Universal Design for Learning
Universal Design for Learning, or UDL, is based on the assumption that all students can be included in all lessons. The concept comes from architecture where buildings can be designed so that they are fully accessible for everyone, even those with physical, sensory of other disabilities. These aspects are very common now with accessibility being required in building applications. Accessible toilets, ramps, braille markings, lever action handles and automatic doors are so common as not to be exceptional.
In education the concept of ‘one lesson fits all’ has never been effective and most teachers regularly make adjustments to cater for individual differences. UDL is designed to look at the issue of diversity systematically so that teachers have a range of modifications that they can use to minimise or eliminate barriers to individual students being able to access the curriculum. UDL is based on brain research where different areas of the brain are involved in gaining the information, demonstrating competence and becoming engaged in the learning process.

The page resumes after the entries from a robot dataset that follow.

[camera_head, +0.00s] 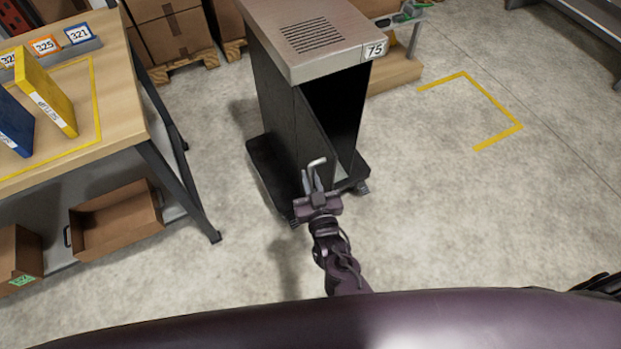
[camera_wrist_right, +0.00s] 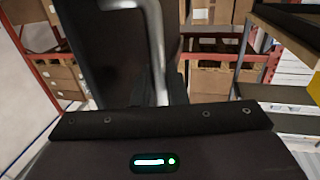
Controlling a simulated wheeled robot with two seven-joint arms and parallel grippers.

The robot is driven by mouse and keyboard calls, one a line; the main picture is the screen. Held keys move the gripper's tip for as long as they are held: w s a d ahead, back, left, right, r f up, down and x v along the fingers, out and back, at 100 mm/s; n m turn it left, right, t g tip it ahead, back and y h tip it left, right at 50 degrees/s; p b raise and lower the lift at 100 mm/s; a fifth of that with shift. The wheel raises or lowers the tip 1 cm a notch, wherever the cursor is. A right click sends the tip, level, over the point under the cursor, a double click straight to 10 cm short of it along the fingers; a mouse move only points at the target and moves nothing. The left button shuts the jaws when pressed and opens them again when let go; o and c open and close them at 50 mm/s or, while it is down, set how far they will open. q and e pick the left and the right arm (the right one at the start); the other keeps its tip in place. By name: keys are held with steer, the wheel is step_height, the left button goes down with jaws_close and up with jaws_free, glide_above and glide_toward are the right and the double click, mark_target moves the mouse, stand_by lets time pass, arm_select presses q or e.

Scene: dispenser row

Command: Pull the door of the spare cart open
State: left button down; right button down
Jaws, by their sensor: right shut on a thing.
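The spare cart (camera_head: 310,72) is a dark cabinet with a light wood-grey top, a vent grille and a "75" label, standing on the floor in the middle of the head view. Its dark door (camera_head: 312,130) stands part open, with a dark gap to its right. My right gripper (camera_head: 312,182) is shut on the pale metal door handle (camera_head: 317,162), low at the front of the cart. In the right wrist view the grey handle bar (camera_wrist_right: 157,45) rises close ahead, beside the dark door panel (camera_wrist_right: 100,55). My left gripper is not in view.
A workbench (camera_head: 120,85) with yellow and blue binders stands at the left, with an open cardboard box (camera_head: 115,222) on its lower shelf. Stacked boxes (camera_head: 175,35) stand behind. The floor right of the cart is open, with a yellow corner marking (camera_head: 492,104).

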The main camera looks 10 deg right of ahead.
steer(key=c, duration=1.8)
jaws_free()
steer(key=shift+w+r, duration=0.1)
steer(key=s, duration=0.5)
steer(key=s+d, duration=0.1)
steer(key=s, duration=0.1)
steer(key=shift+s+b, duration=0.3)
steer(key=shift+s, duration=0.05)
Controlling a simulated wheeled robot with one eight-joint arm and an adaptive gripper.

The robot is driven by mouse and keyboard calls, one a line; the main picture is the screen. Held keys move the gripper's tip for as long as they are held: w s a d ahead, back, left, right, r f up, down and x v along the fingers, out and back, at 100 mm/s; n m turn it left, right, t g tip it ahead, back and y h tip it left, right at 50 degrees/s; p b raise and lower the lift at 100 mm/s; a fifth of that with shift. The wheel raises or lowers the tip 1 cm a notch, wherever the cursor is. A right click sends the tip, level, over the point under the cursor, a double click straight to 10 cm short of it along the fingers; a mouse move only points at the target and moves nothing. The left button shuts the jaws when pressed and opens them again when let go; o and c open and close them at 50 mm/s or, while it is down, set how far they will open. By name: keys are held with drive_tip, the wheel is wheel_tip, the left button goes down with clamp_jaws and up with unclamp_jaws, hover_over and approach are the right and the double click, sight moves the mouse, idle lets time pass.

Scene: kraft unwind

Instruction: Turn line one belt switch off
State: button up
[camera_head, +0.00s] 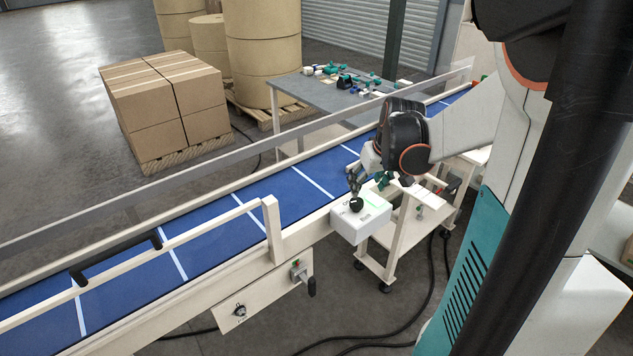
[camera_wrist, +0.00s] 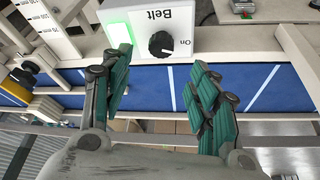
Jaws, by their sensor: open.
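The belt switch box (camera_head: 362,226) is a white box at the near edge of the blue conveyor. A black round knob (camera_head: 356,204) sits on its top. In the wrist view the box shows upside down, with the word Belt, the black knob (camera_wrist: 161,44), an On label beside the knob and a lit green lamp (camera_wrist: 118,33). The knob's pointer direction is hard to tell. My gripper (camera_head: 354,184) is just above the knob. In the wrist view my open gripper (camera_wrist: 158,64) has its green-padded fingers apart, one to each side below the knob, with nothing between them.
The blue conveyor belt (camera_head: 215,236) runs past, with a rail (camera_head: 110,205) along its far side. A small cart (camera_head: 405,236) stands right of the box. A lower panel (camera_head: 240,310) with another knob is at the front. A grey table (camera_head: 315,96) stands behind.

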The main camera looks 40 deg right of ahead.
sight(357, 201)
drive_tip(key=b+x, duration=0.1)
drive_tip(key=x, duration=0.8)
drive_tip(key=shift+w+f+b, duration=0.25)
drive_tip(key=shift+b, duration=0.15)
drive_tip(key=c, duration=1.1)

This means three major areas are developed:
- What are the different ways that we could present the information so all students could interact with it. This means looking at alternatives to didactic teaching such as use of films, recordings, exercises and different time limits. It might mean providing visual options for some students, opportunities to be in low stimulation environments for others and supportive groupings for struggling students.
- What are the different ways that we could assess the students’ learning. The national curriculum provides extensive alternatives to achieve this, and again there are normally multiple was to assess whether a student has gained competence other than written tests.
- What are the different ways that we can engage the students in the learning process. This means having a deep understanding of each student in terms of their needs and desires as well as structuring the learning to maximise student involvement and choice.
When provided with the framework, the creativity of teachers comes out in multiple ways of implementing UDL in their classroom with major benefits academically and in the culture of the classroom.
In additional to UDL, work on teaching to diversity from the University of Oregon show how good lesson preparation can ensure that all students gain core concepts, most gain broader applications and examples and some students are challenged to extend the material into new areas. In this way we ensure that all students from the most challenged to the most gifted are challenged at their level.